Morbid, yes, but delightfully so. Gorey’s delight in offing these kids seemed to derive less from any childhood trauma of his own — although his childhood certainly wasn’t as unremarkable as he liked to say it was — than from a desire to lampoon Victorian morality plays.

Dery is also articulate in his explanation for why a book like Gashlycrumb comes across as only mildly scandalous, rather than truly tragic or deeply disturbing. A modernist taken with the absurd, Gorey saw associations (Olive, for example, with an awl) as ends in themselves. His characters don’t have inner lives, or histories: we see them in a single moment, or at best a succession of often disconnected moments. Olive, we hardly knew ye.

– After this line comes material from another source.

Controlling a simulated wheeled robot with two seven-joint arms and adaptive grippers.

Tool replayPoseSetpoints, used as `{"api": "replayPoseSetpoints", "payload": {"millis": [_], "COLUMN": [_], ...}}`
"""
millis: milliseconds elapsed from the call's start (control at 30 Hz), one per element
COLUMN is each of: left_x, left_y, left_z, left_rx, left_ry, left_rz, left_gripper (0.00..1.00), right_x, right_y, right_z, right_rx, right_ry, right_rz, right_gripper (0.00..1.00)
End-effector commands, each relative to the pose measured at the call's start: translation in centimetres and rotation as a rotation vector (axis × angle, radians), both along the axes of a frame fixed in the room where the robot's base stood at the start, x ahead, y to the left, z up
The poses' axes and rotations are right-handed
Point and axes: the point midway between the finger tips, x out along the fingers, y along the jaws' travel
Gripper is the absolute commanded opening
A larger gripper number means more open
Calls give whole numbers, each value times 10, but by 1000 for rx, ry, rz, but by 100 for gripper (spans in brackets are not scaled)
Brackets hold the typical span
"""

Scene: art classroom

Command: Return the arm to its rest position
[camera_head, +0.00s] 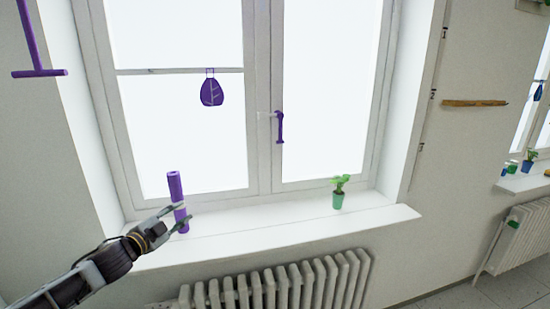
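My left gripper (183,214) reaches in from the lower left to the left end of the white windowsill. Its two fingers are spread apart. A purple upright cylinder (175,185) stands on the sill at the fingers, and they overlap its lower part in the picture. The gap between the fingers looks wider than the cylinder, but I cannot tell whether they touch it. My left arm (70,288) stretches down to the lower left corner. My right gripper is not in view.
A green potted plant (338,195) stands on the right of the windowsill (270,225). The window has a purple handle (280,127) and a purple hanging ornament (212,92). A white radiator (285,285) is below. A purple bar (40,73) shows at upper left.

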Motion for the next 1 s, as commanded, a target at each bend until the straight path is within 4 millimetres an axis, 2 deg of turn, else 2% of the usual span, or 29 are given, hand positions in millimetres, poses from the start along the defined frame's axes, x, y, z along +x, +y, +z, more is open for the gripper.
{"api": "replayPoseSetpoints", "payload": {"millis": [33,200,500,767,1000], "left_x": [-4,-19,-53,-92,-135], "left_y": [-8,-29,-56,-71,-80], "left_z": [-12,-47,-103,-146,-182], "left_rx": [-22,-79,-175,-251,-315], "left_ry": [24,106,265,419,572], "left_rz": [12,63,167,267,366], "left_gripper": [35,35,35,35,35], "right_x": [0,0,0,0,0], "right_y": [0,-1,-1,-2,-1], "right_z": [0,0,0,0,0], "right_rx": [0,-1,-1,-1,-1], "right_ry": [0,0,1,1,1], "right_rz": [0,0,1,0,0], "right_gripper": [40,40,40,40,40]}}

Gorey’s first creative products were plays, and in his final years he threw himself back into the theater, producing quirky community productions on Cape Cod, where he permanently relocated after George Balanchine died and there was no reason left to hang around in the city. (For a decade and a half, he saw virtually every performance by the New York City Ballet.)

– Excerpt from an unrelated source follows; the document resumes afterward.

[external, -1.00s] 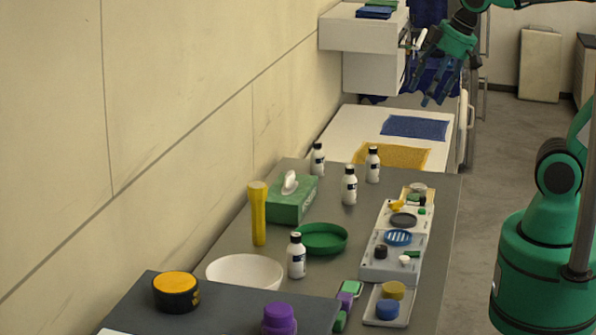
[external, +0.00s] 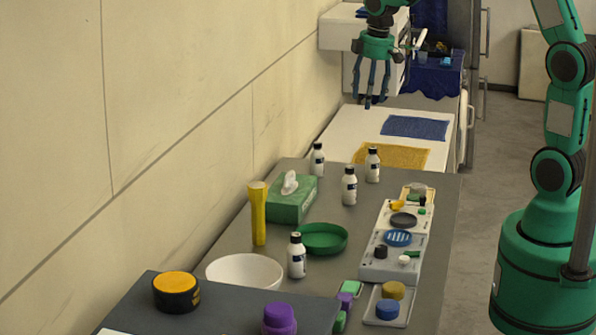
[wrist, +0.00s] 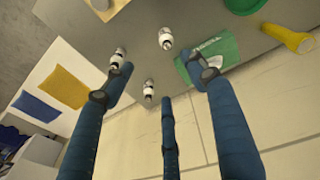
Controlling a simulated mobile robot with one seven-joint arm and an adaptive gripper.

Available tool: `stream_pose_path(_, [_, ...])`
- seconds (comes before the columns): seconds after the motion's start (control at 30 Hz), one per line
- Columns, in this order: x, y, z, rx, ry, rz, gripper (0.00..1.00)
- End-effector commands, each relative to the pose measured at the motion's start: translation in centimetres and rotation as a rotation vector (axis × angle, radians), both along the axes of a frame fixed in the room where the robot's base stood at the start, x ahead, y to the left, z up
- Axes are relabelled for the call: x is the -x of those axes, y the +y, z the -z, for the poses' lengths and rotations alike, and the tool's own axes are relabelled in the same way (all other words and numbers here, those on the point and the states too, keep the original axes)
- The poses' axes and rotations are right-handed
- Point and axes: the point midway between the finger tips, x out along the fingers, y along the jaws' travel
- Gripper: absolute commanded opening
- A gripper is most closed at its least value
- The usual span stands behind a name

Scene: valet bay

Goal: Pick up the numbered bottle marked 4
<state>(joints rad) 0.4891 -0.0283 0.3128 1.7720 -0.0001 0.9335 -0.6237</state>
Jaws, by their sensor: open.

His work never functioned as conventional narrative, though, which was precisely as he intended but kept his characters from being popularized like the Addams Family. Gorey and Charles Addams knew and liked each other, Dery notes, but neither cared to be lumped in with the other’s work. Dery’s own preference, of course, is clear: he finds Addams a little too ba-dum-dum compared to the deliberately inscrutable Gorey.

Gorey died in 2000 at age 75, having gone quickly and painlessly like he hoped. (Don’t we all?) Dery’s biography will go a long way towards properly shelving Gorey in the pantheon, but it’s also gratifyingly hesitant to peg its subject as any one thing. Individual, uncategorizable, unforgettable: not a bad epitaph, but Gorey also wrote his own.

The artist doesn’t have a tombstone (Dery explains why), but if he did, he said he’d want the inscription to read, “Oh, the of it all.” What does that even mean? Exactly.